As Peter Maass suggests in his Crude World - The Violent Twilight of Oil, Knopf, New York, 2009, we are going to keep on grubbing for fossil fuels for as long as they remain the high density/low cost energy source. Google has committed to an initiative called Renewable Energy Cheaper Than Coal. One way to achieve this is to find a way to include pollution costs in the price of fossil fuels; Carbon Credits anyone?

More likely we will continue to plunder the earth until every last drop of oil, chunk of coal and fart of gas has been extracted from it in the time-honored tradition of the Easter Islanders who, after a thousand years on their island finally cut down the last tree in the early 17th century and then realized that the newly carved giant stone head and torso statues, which were literally the cultural bed-rock of their society, were forever marooned in the quarry at Rano Raraku - for tree trunk rollers were the only means of moving them.

Clive Ponting begins his A Green History of the World, Penguin, New York, 1993 with a chapter headed 'The Lesson of Easter Island'. I used this book beginning in 1996 as a core text for the tenth grade world history class at Oak Grove School in Meiners Oaks.

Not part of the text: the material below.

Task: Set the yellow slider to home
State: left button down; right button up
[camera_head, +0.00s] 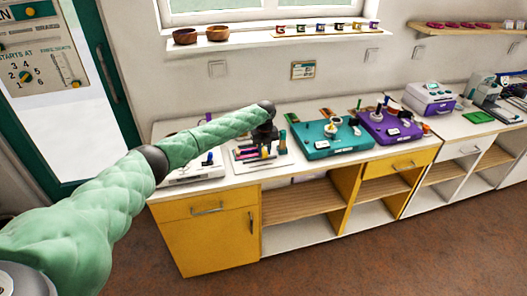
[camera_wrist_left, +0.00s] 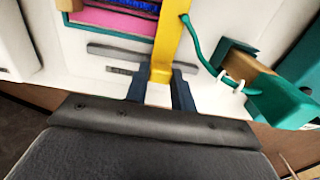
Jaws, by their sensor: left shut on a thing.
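The yellow slider (camera_wrist_left: 167,45) shows in the left wrist view as an upright yellow bar, with its lower end between the dark fingers of my left gripper (camera_wrist_left: 160,95). My left gripper is shut on it. A grey slot (camera_wrist_left: 110,52) runs across the white board (camera_wrist_left: 65,65) on both sides of the slider, with a small dark label (camera_wrist_left: 122,71) below it, too small to read. In the head view my left gripper (camera_head: 265,136) is over the white board on the counter, and the slider is hard to make out there. My right gripper is not in view.
A pink panel in a teal frame (camera_wrist_left: 112,22) lies beside the slider. A green cord (camera_wrist_left: 205,62) runs to a teal block (camera_wrist_left: 280,100) on the right. The teal board (camera_head: 318,150) and purple board (camera_head: 388,128) stand further right on the counter.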

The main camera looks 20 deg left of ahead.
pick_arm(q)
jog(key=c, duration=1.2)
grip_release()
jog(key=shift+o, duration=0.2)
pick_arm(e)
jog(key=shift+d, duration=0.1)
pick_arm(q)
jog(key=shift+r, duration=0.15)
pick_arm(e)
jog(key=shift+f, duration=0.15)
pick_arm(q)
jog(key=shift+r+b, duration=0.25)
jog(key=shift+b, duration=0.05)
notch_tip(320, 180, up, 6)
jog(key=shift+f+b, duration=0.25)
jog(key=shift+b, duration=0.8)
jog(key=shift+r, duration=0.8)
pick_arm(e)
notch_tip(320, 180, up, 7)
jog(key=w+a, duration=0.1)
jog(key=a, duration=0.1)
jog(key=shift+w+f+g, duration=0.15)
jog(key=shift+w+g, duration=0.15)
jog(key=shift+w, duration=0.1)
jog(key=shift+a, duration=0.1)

Perhaps my students internalized the lesson, but there is absolutely no indication that current world leaders, captains of industry and the vast majority of consumers consider their fate to be twinned with the Easter Islanders, whose society went into a rapid decline and regressed to profoundly primitive conditions after the total deforestation of their land. Ponting writes,

"Without trees, and so without canoes, the islanders were trapped in their remote home, unable to escape the consequences of their self-inflicted environmental collapse."

(I now volunteer with UCLA's Rock Art Archive which is headed up by Jo Anne Van Tilburg who has, for over twenty years, been documenting the Rano Raraku statues.)

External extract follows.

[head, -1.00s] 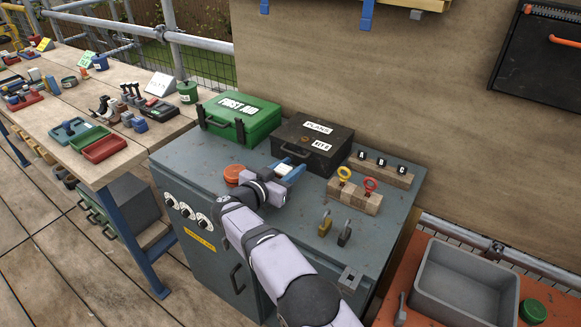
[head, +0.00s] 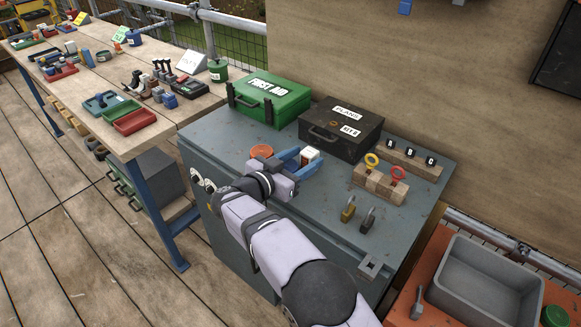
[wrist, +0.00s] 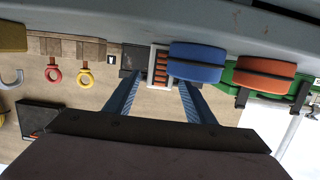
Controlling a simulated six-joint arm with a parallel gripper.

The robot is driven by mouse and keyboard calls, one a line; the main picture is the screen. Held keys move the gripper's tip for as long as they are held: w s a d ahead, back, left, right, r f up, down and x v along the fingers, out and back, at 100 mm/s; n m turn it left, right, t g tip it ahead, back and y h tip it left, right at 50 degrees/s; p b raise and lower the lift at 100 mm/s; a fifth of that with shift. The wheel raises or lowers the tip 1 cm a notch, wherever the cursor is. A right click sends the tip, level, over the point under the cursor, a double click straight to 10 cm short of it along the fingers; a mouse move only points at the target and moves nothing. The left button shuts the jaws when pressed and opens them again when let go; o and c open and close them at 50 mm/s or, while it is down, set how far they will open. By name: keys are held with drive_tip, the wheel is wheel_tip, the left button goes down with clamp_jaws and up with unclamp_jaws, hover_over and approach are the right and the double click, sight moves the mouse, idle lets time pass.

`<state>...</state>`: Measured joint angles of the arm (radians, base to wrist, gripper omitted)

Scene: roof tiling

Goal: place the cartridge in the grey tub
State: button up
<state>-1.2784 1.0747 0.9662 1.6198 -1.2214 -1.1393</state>
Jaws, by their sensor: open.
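A small white box with orange bars (wrist: 160,68), which I take to be the cartridge, stands on the grey cabinet top (head: 330,195). In the head view this white box (head: 310,153) is just beyond my gripper (head: 300,161). In the wrist view my gripper (wrist: 159,80) is open, with one blue finger toward each side of the box. I cannot tell whether either finger touches it. The grey tub (head: 450,264) stands at the lower right on an orange surface and looks empty.
A blue disc (wrist: 196,63) sits close beside the box, with an orange disc (wrist: 265,73) further along. The green first aid case (head: 270,101) and black plans case (head: 340,128) stand behind. Padlocks (head: 348,209) and a wooden ring block (head: 380,182) stand to the right.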

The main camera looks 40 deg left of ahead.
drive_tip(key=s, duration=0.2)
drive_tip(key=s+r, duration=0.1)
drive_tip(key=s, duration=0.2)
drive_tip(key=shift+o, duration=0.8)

Well, perhaps those in the Transition movement have internalized the message, but they are at our society's ragged fringe and are unlikely to be effective in changing the energy calculus. More promising perhaps, are those like Google, who are attempting to change the paradigm from within the mainstream.

Nomi Morris who reviewed the Gulf Oil Disaster as part of her "Behind the Headlines" series at Theater 150 (May 10, 2010) asked the small audience whether they thought the oil spill signaled the beginning of the end for oil - more likely, it seems to me (as it did to Churchill in different circumstances), "Now this is not the end. ... But it is, perhaps, the end of the beginning." In any case, the spill has fallen off the news cycle and only a secondary catastrophe can ensure its re-instatement in the public eye. Effectively, we have re-calibrated the bottom line of the disaster meter from the Exxon Valdez' 11,000,000 gallon spill upwards...well who knows...perhaps ten-fold into the 100 million gallon range. The spill itself edged the 29 dead West Virginia coal miners off the front pages so many weeks ago and, more immediately, eclipsed the tragedy of the 11 incinerated oil workers on Transocean's Deepwater Horizon rig.

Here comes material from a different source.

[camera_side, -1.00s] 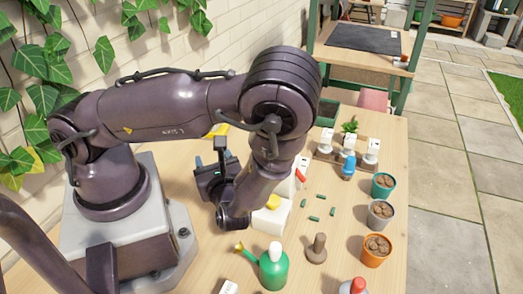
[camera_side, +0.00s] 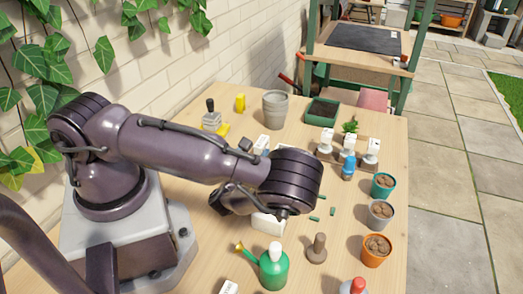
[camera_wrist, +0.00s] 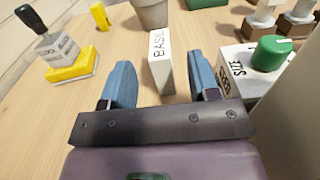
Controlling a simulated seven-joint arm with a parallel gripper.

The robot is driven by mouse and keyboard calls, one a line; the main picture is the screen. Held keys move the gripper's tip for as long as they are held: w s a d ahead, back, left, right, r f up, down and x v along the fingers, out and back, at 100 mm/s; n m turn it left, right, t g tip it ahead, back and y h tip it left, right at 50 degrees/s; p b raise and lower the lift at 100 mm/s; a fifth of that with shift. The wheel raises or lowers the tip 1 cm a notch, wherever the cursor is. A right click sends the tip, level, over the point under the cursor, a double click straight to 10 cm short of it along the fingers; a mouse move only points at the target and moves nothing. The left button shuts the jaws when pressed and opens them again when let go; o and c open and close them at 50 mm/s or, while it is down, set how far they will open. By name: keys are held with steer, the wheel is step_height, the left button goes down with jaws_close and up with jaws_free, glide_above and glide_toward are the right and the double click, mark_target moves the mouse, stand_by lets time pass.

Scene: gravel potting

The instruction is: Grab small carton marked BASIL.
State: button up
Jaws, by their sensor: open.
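My gripper (camera_wrist: 160,75) is open, with one blue finger on each side of the carton's near part. A gap shows on both sides, and the jaws are not closed on it. In the side view my arm hides the gripper. A white carton top (camera_side: 261,142) shows just above my arm there, its lettering too small to read.
A white box with a green knob (camera_wrist: 271,52) stands close to the right finger. A stamp-like block (camera_wrist: 56,48) on a yellow pad (camera_wrist: 72,67) is at left. A grey pot (camera_wrist: 152,12) is behind the carton.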

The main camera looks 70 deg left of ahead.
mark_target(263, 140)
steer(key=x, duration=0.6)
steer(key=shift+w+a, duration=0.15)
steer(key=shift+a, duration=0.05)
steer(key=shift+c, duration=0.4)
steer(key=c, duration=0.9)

We have entered the era of deeper, dirtier and more desparate drilling that will forestall Peak Oil and plunge us into the 'violent twilight' of fossil fuels where coal becomes king and reckless mining, open pits, flattened mountains and scarred landscapes are tolerated in the maintenance of our cheap energy addiction. As long as growth is required for economic stability we are doomed to repeat the experience of Rapa Nui.

Alternative energy sources come with their own environmental baggage. Saul Griffith who was born in Sydney in 1974, and is the subject of a New Yorker piece, The Inventor's Dilemma by David Owen, May 17, 2010 estimates that we currently consume electricity at a more or less constant rate of sixteen terrawatts: capping green house gases such that we would limit global warming to a further rise of 2 degrees celsius would require that 13 of those 16 terrawatts be produced by clean, renewable power. Doing that would require the production, Griffith estimates, of:

"100 sq. meters of pv's; 50 sq. meters of solar-thermal reflectors, and one Olympic swimming pool of engineered algae (for biofuels) every second for the next twenty five years; one 300 foot diameter wind turbine every five minutes; one 100 megawatt geothermal plant every eight hours and one three gigawatt nuclear plant every week."

Ain't going to happen. Sierra magazine May/June 2010 reports that there are proposals for 52 solar power plants in the Mojave generating 39,000 megawatts. Each megawatt requires between 5 and 14 acres of cleared desert - say 390,000 acres. Diane Feinstein has already introduced legislation attempting to protect a million Mojave desert acres. Biofuels can use engineered algae, but a more attractive solution for loggers under the long awaited Kerry-Lieberman energy bill known as The America Power Act is to burn wood for commercial biomass electrical generation. I suppose there's a certain symmetry to clear-cutting forests for 'Green' power which can then be used to graze the farm animals required to provide the nitrogen for our organic food production (see Back-Yard Romance posted 2010-05-13).

Wind farms are inherently controversial generating fierce NIMBY reactions from even the most staunch environmentalists. We considered a wind turbine on our property (they're cheaper than PV) but were discouraged by the prospect of avian carnage. Let's not even talk about nuclear.

There really isn't a clean, scalable renewable energy alternative given our massive addiction to electricity fueled by the earth's diminishing underground store of solar energy.

Depressed? You could try sending one less e-mail tomorrow, but the futility of such a gesture is almost cosmic in magnitude.